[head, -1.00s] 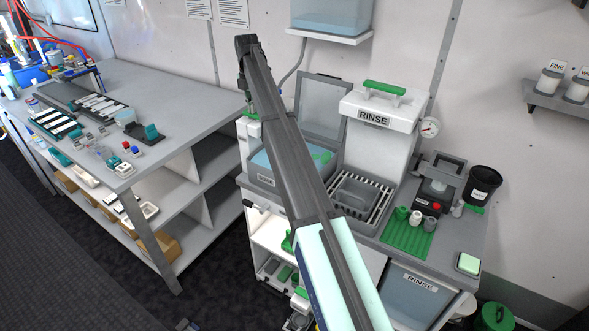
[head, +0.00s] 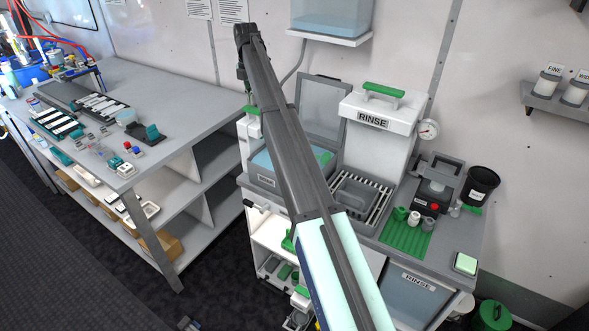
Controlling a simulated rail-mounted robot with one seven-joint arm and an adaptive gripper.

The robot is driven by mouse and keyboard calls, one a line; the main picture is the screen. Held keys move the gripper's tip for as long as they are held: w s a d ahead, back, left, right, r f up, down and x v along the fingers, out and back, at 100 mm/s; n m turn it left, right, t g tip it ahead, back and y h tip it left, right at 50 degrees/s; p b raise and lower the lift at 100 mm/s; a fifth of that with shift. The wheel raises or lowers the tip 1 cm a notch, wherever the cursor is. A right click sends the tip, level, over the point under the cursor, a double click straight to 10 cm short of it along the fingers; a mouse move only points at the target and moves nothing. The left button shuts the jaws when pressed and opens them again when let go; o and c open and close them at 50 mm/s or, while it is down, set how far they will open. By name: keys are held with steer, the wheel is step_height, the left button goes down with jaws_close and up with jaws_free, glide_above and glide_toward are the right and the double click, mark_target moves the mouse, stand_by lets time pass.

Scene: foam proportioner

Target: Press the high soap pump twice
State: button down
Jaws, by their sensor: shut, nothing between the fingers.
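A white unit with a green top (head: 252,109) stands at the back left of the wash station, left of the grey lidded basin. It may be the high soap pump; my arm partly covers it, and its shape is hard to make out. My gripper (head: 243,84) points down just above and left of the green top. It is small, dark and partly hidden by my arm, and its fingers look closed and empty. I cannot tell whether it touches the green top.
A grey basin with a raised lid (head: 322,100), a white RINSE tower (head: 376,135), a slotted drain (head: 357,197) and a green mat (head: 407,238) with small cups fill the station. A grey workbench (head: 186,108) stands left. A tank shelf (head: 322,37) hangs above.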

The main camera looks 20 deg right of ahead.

* * *

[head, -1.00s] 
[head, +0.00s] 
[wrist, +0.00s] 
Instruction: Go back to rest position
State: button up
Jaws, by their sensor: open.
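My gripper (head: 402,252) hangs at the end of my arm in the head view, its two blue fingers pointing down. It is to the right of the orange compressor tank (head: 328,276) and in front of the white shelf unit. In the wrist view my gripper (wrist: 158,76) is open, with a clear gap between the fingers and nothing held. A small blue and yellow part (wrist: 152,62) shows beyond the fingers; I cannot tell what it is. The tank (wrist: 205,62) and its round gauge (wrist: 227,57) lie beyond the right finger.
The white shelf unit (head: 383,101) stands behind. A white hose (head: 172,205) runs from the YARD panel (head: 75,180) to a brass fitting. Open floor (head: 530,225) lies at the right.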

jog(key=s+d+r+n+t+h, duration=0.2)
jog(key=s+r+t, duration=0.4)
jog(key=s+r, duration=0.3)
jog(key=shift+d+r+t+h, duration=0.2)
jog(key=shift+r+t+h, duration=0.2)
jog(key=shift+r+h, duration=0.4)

[EXERCISE DETAILS]
Start with the line that contains "Controlling a simulated" and end with the line that contains "State: button down"; give those lines again exactly, and no others.

[TASK RESULT]
Controlling a simulated rail-mounted robot with one seven-joint arm and an adaptive gripper.

The robot is driven by mouse and keyboard calls, one a line; the main picture is the screen. Held keys move the gripper's tip for as long as they are held: w s a d ahead, back, left, right, r f up, down and x v along the fingers, out and back, at 100 mm/s; n m turn it left, right, t g tip it ahead, back and y h tip it left, right at 50 degrees/s; p b raise and lower the lift at 100 mm/s; a fifth of that with shift. The wheel raises or lowers the tip 1 cm a notch, wherever the cursor is. A right click sends the tip, level, over the point under the cursor, a double click straight to 10 cm short of it along the fingers; a mouse move only points at the target and moves nothing. The left button shuts the jaws when pressed and opens them again when let go; o and c open and close them at 50 mm/s or, while it is down, set how far they will open. By name: keys are held with steer, the wheel is step_height, the left button goes down with jaws_close and up with jaws_free, glide_above and glide_toward are the right and the double click, mark_target moves the mouse, stand_by lets time pass.

Scene: foam proportioner

Target: Press the high soap pump twice
State: button down

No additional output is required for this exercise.